The basic usage of the script is available via the --help
command line argument.
$ spark-status --help
usage: spark-status [-h] [-c [CONF]] [-u [URL]] [-a] [-f] [-w]
Get the status of a Spark cluster, such as living nodes, CPU usage, and
current and historical applications.
optional arguments:
-h, --help show this help message and exit
-c [CONF], --conf [CONF]
The full path to the Spark configuration file. The
hostname for the Spark Master will be read from this
file, unless the URL is provided on the command line.
-u [URL], --url [URL]
The full URL for the Spark Master. If not specified,
the URL will be determined from the Spark
configuration file.
-a, --all Display all application attributes, including ID.
-f, --finished Display finished applications.
-w, --workers Display information about the workers.

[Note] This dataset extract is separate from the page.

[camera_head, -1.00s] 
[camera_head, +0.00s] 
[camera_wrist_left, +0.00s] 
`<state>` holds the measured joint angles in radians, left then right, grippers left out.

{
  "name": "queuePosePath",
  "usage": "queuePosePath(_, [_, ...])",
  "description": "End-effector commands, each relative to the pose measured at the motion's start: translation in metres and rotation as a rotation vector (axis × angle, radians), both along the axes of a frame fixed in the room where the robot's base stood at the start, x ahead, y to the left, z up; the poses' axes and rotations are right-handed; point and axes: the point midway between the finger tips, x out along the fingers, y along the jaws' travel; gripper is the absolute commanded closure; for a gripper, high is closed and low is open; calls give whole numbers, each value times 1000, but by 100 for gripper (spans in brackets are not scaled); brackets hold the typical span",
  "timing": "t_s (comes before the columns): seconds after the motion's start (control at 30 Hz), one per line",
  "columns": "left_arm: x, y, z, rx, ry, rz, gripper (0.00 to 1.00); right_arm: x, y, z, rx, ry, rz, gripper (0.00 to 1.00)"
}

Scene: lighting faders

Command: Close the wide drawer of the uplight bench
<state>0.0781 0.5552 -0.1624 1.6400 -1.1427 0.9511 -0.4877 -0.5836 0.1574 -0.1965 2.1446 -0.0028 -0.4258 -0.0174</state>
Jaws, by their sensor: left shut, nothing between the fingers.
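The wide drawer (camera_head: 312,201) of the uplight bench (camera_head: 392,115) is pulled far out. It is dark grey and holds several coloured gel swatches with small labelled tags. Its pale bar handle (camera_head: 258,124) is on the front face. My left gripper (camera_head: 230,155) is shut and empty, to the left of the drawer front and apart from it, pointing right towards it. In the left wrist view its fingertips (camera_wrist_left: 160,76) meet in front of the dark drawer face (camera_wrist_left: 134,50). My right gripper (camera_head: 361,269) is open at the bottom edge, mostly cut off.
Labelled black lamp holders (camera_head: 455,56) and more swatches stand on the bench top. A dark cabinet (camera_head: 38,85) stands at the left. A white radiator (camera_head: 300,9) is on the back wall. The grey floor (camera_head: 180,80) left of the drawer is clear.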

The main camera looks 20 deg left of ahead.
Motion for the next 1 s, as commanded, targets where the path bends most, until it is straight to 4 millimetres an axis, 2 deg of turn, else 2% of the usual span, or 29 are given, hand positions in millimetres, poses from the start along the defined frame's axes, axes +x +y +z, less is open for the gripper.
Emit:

For example, you might execute the following to see the overall status of the master and all applications, including those that have finished.
$ spark-status --finished
# Cluster Status
Status : ALIVE
Alive Workers : 20
Cores : 704
Cores Used : 704
Memory : 3.67 TB
Memory Used : 2.34 TB
Active Apps : 1
Completed Apps : 194
# Active Applications
RPKI: Akamai dataset verification Tue May 07 12:16:30 EDT 2019 tjchung 3.7 h
# Completed Applications
blockadvertisments Tue May 07 15:48:31 EDT 2019 asadasad 24.5 s
PySparkShell Tue May 07 15:46:11 EDT 2019 asadasad 36.1 s
PySparkShell Tue May 07 15:32:53 EDT 2019 lulu 6.2 m
ethernodes_analysis Tue May 07 15:32:34 EDT 2019 lulu 10.5 s
blockadvertisments Tue May 07 15:02:34 EDT 2019 lulu 32.9 s
blockadvertisments Tue May 07 15:02:09 EDT 2019 lulu 2.5 s
hashes per block Tue May 07 14:41:54 EDT 2019 lulu 3.9 m
RPKI analysis Tue May 07 12:15:57 EDT 2019 tjchung 12.0 s
UserTweetCount Tue May 07 10:44:27 EDT 2019 mwehlast 1.2 h
RPKI analysis Tue May 07 10:10:27 EDT 2019 tjchung 12.8 m
RPKI analysis Tue May 07 08:30:12 EDT 2019 tjchung 1.5 h
UserTweetCount Tue May 07 08:27:20 EDT 2019 mwehlast 1.5 h
UserTweetCount Tue May 07 08:25:59 EDT 2019 mwehlast 39.2 s
This script is written in Python 3 and requires urllib3 and requests.
This script retrieves information from the Spark Master by visiting and scraping the JSON endpoint pf the web interface. The script attempts to determine the URL of the Spark Master from the spark-defaults.conf file. By default, this script wants to live in the spark-2.*.*/bin/
folder. If you run the script without specifying the --url
for the Spark Master, or the --conf
full path to the Spark configuration file (spark-defaults.conf), then the script will assume that the relative path ../conf/spark-defaults.conf
is correct.
This script is designed to work with Spark clusters that are being run in standalone mode, using the built-in Spark Master. This script is not designed to work with Yarn or Mesos clusters.
This script has been tested against Spark 2.3.* and 2.4.*. I suspect that it will also work for Spark 2.2.*, and possibly older branches of the 2.*.* line.